En effet, comme le note Théophile Kouamouo, dans ce procès, les criminels ont été trouvés avant de savoir les crimes en cause. Non pas que les crimes n’aient pas eu lieu, mais ils étaient une aubaine pour indexer les empêcheurs de tourner en rond. Quitte à accorder le répit de la gouvernance tranquille aux amis nouvellement installés.
C’est dans ce décor largement favorable à la manifestation de la vérité que vont s’affronter une semaine durant, ceux que l’émérite journaliste Bally Ferro appelle des « garçons pile », à savoir la Défense des illustres accusés et le Général 4 étoiles, fils de pasteur.
Les échanges seront sans nul doute passionnants, convaincus, que nous sommes, que Maître Altit qui a avancé dès le début du procès que tout cela relevait d’une manipulation de quelques dirigeants français, a désormais du pain béni avec le témoignage de Mangou sur le rôle du général Palacé, commandant de la Force Licorne (française), notamment son injonction à Mangou après l’offensive repoussée des rebelles.
Du pain béni avec les enquêtes internes ayant conclu que les FDS n’ont pas utilisé de roquettes sur le marché d’Abobo, confirmant ainsi le non lieu du tribunal d’Abidjan, concernant les mêmes faits.
Du pain béni également vu que le bureau du procureur et le témoin ont trop parlé et trop écrit.
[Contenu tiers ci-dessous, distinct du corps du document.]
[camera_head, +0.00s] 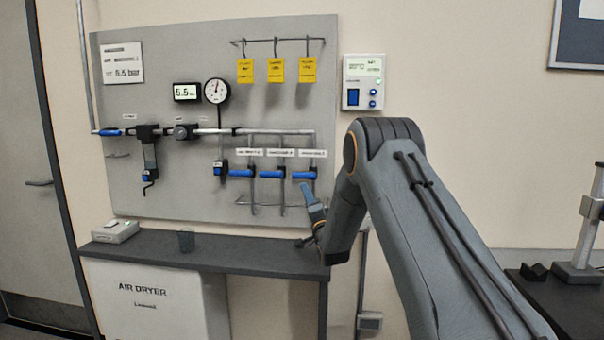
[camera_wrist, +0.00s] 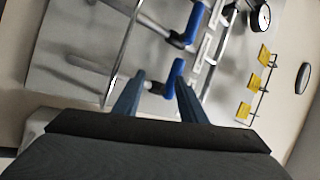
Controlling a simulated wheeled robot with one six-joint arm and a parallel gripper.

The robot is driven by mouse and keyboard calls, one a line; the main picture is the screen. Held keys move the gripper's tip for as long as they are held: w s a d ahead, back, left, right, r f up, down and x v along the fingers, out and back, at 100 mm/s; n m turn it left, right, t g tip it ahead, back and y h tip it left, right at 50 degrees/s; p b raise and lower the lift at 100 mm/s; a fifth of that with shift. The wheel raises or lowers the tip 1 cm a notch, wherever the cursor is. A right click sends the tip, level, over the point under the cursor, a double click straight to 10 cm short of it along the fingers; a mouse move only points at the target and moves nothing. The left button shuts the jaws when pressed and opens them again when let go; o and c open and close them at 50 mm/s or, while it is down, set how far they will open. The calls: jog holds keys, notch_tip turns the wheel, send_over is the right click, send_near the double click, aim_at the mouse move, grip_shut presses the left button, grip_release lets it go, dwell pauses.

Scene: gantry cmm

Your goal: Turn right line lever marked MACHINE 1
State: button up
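The right line lever (camera_head: 304,175) is the rightmost of three blue handles in a row on the grey panel. It lies about level, under a white label too small to read. In the wrist view, turned sideways, the same blue lever (camera_wrist: 178,72) shows by the tip of the right finger, partly hidden by it. My gripper (camera_wrist: 160,76) is open, its two blue-grey fingers apart. Whether a finger touches the lever I cannot tell. In the head view my gripper (camera_head: 307,188) is just below the lever, partly hidden by my arm.
The middle lever (camera_head: 271,174) and left lever (camera_head: 241,173) are close beside it. Vertical pipes run below them. Yellow tags (camera_head: 276,70) hang above.

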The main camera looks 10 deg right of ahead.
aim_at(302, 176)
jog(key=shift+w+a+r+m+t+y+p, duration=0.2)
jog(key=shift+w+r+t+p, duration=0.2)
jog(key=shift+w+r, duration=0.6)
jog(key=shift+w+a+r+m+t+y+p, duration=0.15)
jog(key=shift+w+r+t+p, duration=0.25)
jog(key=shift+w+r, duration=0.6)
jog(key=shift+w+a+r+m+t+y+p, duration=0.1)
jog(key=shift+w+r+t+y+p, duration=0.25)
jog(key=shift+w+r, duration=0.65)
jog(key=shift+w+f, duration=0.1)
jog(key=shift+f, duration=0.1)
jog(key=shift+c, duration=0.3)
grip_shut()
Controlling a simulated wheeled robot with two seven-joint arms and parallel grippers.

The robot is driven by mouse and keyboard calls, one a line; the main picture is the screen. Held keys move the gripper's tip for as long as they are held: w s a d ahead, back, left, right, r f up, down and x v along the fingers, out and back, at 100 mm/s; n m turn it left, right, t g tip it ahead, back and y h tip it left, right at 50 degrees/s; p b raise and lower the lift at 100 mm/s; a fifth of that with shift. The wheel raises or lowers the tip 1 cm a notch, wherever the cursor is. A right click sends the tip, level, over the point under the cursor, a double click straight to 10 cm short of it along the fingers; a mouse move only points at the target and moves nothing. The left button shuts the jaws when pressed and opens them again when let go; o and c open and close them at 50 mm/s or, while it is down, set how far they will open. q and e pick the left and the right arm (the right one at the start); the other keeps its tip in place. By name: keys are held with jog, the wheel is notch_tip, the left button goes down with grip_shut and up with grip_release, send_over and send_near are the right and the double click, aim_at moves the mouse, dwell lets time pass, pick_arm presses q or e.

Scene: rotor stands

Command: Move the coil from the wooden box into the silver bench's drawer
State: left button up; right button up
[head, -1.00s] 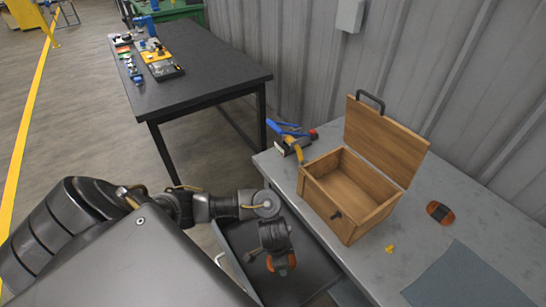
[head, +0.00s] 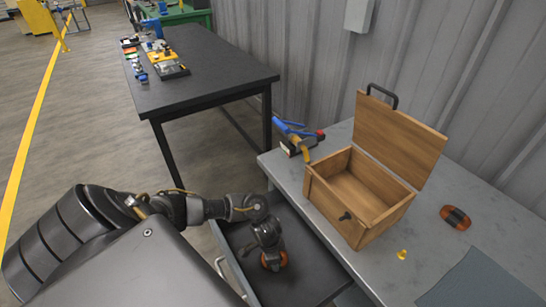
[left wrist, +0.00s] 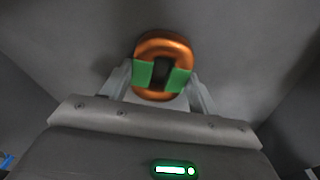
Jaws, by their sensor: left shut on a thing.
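I cannot tell whether the coil touches the drawer floor. The wooden box (head: 334,210) stands on the bench with its lid up, and its visible inside is empty. My right gripper is not in view.
A second orange and dark coil (head: 455,217) lies on the bench, right of the box. A small yellow piece (head: 402,254) and a grey mat (head: 478,283) are near it. A blue-handled tool (head: 294,132) lies behind the box. The drawer's right part is clear.

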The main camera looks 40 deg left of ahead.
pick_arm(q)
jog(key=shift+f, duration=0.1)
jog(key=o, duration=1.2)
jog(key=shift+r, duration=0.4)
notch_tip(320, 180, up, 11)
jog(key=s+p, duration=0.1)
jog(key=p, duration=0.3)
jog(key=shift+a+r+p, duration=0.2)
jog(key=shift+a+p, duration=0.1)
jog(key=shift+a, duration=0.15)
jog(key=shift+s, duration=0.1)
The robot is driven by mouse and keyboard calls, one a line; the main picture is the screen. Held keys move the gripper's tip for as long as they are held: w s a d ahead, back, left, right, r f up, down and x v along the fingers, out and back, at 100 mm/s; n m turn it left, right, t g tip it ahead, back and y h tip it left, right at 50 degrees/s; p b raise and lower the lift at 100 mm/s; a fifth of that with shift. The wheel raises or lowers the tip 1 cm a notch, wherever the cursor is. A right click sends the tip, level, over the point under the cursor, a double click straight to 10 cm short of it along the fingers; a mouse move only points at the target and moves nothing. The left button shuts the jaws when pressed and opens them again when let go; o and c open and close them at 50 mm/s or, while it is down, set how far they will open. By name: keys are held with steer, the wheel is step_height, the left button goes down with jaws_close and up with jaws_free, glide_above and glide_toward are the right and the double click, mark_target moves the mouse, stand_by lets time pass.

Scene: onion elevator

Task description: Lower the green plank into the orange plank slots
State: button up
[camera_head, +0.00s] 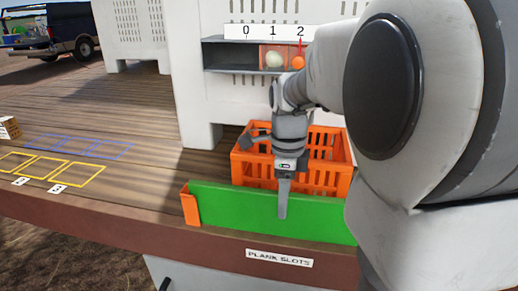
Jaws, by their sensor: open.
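The green plank (235,208) stands on edge along the front edge of the deck. Its left end meets an upright orange plank slot (190,206); I cannot tell how deep it sits there. Its right end and any slot there are hidden behind my arm. My gripper (283,198) points down at the plank's middle and is open. One finger hangs in front of the plank's near face; the other finger is hidden, so I cannot tell whether the plank is between them.
An orange crate (240,168) stands just behind the plank. A white bin (195,105) and a shelf numbered 0 to 2 (232,56) are behind it. A "PLANK SLOTS" label (279,257) is on the front edge. The wooden deck at left is mostly clear, with painted rectangles.

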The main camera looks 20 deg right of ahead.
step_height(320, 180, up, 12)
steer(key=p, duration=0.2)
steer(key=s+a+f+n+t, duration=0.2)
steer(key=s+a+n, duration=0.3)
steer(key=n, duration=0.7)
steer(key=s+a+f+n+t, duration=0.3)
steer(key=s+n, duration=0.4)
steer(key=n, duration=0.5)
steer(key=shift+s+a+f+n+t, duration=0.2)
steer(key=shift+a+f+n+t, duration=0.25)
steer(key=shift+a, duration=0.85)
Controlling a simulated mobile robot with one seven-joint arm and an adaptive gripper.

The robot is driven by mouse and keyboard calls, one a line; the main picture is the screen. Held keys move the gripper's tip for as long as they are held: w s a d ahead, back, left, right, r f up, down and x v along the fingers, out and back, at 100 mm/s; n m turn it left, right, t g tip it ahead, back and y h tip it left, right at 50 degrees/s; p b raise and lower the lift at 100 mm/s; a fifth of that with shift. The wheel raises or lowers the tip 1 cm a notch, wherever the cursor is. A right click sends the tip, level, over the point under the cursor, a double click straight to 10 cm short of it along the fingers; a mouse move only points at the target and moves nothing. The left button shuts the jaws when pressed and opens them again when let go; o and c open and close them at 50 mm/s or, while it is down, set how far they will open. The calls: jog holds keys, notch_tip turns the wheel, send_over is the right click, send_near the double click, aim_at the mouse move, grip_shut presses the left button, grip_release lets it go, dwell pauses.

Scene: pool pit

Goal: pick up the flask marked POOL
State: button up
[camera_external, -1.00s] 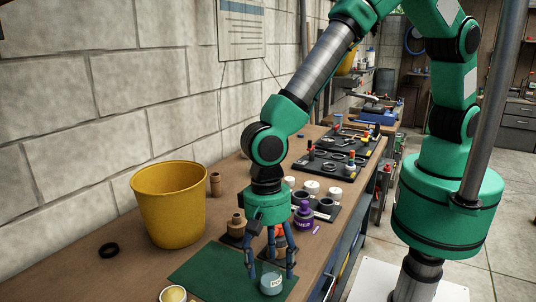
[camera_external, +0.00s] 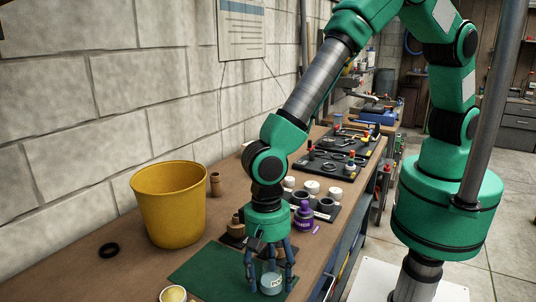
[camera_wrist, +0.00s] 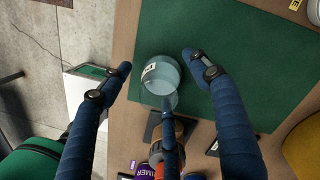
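The flask marked POOL (camera_external: 271,285) is a small pale-blue clear vessel with a white label, standing on the green mat (camera_external: 205,272) near the bench's front edge. In the wrist view the flask (camera_wrist: 160,78) lies between my blue fingers, with its label facing left. My gripper (camera_external: 270,278) points down over the flask with its fingers spread around it. In the wrist view my gripper (camera_wrist: 158,66) is open, with visible gaps between the side fingers and the flask. The lower finger overlaps the flask's near side, so contact there cannot be told.
A yellow bucket (camera_external: 170,205) stands at left, with a black ring (camera_external: 109,250) beside it. A purple bottle (camera_external: 304,217) and a brown bottle (camera_external: 237,226) stand close behind my gripper. A yellow-topped jar (camera_external: 173,294) is at the front. The mat's left part is clear.

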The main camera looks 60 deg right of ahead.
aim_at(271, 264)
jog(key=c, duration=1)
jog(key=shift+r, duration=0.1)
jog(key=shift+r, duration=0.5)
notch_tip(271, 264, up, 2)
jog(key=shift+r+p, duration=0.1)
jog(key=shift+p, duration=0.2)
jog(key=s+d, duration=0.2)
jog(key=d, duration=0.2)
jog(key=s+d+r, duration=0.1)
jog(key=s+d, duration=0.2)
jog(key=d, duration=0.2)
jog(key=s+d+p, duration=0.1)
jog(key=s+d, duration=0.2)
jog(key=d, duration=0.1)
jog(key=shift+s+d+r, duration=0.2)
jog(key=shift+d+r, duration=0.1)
Le traditionnel « pour que les choses soient claires » risque d’être souvent utilisé par Maître Altit, pour amener le Général à confirmer les points saillants des transcrits. Comme quoi, elle a raison, notre grande mère de Guitrozon qui n’avait de cesse de dire que « c’est en se frottant que l’on met à nue des saletés ».
Vivement le vrai procès afin que les victimes sachent la vérité et que cesse le clairon de la haine par procuration.